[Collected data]
>>>>>
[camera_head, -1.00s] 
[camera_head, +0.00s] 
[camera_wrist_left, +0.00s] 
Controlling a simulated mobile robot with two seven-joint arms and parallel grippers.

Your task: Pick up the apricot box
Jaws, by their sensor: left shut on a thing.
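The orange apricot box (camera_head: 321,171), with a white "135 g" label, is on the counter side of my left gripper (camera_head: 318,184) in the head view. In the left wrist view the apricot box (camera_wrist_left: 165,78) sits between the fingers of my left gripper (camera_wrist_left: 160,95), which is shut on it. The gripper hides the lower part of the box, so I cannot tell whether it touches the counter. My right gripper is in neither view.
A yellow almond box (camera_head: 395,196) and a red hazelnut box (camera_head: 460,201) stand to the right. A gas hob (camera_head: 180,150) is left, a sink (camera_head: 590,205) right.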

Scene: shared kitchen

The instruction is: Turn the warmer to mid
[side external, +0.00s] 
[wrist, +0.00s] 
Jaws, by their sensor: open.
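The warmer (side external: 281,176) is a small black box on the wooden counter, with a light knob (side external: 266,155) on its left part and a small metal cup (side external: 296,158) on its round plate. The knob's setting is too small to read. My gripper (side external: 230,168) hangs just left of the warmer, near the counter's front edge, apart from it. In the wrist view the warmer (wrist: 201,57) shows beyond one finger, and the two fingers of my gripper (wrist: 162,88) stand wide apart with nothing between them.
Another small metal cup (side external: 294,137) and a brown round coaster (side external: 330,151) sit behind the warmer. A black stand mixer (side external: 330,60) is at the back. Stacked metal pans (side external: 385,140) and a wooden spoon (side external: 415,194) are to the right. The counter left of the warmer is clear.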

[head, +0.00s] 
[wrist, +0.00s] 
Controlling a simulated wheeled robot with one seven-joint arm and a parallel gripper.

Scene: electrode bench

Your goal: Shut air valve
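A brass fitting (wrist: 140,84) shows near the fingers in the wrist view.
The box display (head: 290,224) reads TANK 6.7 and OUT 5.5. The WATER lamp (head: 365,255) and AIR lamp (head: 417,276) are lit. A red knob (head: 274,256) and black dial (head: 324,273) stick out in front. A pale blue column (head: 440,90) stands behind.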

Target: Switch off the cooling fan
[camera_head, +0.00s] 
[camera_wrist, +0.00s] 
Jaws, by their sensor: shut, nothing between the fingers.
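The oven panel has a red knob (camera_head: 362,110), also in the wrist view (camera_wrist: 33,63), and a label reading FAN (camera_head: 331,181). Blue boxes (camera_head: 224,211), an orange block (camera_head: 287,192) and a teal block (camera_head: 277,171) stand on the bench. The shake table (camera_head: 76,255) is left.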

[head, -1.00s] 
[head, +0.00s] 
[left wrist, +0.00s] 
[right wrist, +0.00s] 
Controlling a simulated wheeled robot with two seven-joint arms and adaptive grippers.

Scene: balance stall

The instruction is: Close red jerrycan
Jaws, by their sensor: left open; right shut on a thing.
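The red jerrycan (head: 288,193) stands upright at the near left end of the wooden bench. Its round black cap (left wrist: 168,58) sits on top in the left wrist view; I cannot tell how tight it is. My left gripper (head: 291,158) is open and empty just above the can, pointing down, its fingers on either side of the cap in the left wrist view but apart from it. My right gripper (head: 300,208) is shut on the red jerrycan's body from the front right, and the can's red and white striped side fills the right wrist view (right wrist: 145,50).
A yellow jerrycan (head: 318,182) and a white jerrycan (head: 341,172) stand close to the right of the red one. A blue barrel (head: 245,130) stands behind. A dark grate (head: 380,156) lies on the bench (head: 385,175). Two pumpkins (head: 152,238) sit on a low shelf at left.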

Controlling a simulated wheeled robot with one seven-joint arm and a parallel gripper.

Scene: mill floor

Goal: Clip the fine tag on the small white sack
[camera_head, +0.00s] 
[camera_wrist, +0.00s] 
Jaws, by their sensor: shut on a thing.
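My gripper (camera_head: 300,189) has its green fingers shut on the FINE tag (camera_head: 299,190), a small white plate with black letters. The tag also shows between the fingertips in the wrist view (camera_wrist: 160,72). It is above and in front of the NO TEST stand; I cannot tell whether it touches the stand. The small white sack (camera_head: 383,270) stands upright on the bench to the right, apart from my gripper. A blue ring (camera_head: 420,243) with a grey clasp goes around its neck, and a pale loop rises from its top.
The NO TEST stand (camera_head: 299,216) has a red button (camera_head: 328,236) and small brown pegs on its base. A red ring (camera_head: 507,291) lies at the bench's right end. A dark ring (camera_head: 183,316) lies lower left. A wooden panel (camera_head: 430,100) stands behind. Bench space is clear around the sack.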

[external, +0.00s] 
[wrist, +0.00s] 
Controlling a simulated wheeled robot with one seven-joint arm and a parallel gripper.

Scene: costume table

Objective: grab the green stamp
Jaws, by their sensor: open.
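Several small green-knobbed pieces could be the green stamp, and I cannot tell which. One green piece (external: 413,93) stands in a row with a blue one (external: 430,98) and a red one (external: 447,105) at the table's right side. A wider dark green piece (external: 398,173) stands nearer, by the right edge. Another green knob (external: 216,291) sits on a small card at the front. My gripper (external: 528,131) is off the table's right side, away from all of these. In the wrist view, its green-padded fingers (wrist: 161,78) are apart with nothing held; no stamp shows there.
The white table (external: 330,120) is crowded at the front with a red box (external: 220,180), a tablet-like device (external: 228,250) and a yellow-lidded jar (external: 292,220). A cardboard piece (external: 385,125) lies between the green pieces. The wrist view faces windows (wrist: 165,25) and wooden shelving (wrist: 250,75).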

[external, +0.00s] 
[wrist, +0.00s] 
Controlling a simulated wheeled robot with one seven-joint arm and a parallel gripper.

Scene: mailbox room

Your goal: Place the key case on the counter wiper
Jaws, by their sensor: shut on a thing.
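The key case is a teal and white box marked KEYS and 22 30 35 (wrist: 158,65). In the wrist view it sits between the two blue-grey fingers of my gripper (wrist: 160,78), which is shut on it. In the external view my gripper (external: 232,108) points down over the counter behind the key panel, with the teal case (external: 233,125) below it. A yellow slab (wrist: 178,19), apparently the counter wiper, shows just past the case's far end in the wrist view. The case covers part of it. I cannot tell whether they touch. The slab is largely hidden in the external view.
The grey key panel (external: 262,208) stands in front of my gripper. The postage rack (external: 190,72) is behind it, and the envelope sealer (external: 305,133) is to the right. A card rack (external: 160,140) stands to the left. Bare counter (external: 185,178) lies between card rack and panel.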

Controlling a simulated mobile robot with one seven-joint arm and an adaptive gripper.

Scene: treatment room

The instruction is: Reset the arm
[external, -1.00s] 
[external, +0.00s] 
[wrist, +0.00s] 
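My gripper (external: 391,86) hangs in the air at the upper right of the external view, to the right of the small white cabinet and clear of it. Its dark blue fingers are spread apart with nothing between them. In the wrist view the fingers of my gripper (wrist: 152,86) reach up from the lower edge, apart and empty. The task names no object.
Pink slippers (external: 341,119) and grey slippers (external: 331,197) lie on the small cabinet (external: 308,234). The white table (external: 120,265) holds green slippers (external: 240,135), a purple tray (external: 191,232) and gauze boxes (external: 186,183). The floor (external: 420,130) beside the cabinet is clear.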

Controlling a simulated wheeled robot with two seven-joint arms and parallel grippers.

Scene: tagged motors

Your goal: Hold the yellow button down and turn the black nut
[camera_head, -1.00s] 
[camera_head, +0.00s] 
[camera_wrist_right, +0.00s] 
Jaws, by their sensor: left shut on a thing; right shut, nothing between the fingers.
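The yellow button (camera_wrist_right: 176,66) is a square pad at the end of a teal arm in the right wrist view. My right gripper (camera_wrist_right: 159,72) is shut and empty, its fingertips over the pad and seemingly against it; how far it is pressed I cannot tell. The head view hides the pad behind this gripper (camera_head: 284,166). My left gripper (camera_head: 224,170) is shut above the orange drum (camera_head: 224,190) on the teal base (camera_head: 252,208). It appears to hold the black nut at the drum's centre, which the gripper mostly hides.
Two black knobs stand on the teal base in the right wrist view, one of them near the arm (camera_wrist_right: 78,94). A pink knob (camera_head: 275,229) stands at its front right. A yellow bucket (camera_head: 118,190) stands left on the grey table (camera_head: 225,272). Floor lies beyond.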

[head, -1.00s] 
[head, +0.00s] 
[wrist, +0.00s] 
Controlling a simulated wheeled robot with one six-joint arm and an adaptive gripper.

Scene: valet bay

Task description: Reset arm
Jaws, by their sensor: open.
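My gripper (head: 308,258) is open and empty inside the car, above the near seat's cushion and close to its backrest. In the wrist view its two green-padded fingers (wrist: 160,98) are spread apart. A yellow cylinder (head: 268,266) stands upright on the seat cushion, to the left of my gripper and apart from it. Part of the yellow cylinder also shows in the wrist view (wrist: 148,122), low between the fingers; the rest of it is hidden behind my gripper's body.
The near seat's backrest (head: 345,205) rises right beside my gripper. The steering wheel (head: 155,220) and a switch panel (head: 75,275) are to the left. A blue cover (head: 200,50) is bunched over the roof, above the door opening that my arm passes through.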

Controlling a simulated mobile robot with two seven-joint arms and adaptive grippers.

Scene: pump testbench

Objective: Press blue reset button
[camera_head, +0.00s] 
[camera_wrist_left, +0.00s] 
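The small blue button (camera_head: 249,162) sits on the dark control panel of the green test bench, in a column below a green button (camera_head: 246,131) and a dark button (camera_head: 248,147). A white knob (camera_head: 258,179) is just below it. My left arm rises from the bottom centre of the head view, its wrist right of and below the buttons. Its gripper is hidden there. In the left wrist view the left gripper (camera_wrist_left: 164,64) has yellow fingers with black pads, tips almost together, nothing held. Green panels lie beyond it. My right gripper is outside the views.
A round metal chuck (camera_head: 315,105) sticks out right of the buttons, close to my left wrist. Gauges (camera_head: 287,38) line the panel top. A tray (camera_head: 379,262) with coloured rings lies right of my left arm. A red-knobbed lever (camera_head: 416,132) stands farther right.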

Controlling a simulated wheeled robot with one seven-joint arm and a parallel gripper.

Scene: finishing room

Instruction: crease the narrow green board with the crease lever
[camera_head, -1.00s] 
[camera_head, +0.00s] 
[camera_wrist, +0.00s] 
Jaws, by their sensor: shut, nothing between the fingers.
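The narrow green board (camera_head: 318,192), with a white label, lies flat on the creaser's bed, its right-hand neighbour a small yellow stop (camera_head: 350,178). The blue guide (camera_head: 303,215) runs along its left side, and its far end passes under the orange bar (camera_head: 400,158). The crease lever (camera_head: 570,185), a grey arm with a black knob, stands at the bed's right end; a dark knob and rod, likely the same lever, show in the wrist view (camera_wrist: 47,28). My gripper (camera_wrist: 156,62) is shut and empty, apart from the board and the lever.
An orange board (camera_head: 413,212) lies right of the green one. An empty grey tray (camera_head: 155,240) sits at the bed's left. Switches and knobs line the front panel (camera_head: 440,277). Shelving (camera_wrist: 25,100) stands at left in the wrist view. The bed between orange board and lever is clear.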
<<<<<
Copy out exactly the lines from the one containing "Jaws, by their sensor: left shut on a thing;" to the one containing "Task description: Reset arm", both ends inclusive.

Jaws, by their sensor: left shut on a thing; right shut, nothing between the fingers.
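The yellow button (camera_wrist_right: 176,66) is a square pad at the end of a teal arm in the right wrist view. My right gripper (camera_wrist_right: 159,72) is shut and empty, its fingertips over the pad and seemingly against it; how far it is pressed I cannot tell. The head view hides the pad behind this gripper (camera_head: 284,166). My left gripper (camera_head: 224,170) is shut above the orange drum (camera_head: 224,190) on the teal base (camera_head: 252,208). It appears to hold the black nut at the drum's centre, which the gripper mostly hides.
Two black knobs stand on the teal base in the right wrist view, one of them near the arm (camera_wrist_right: 78,94). A pink knob (camera_head: 275,229) stands at its front right. A yellow bucket (camera_head: 118,190) stands left on the grey table (camera_head: 225,272). Floor lies beyond.

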[head, -1.00s] 
[head, +0.00s] 
[wrist, +0.00s] 
Controlling a simulated wheeled robot with one six-joint arm and an adaptive gripper.

Scene: valet bay

Task description: Reset arm

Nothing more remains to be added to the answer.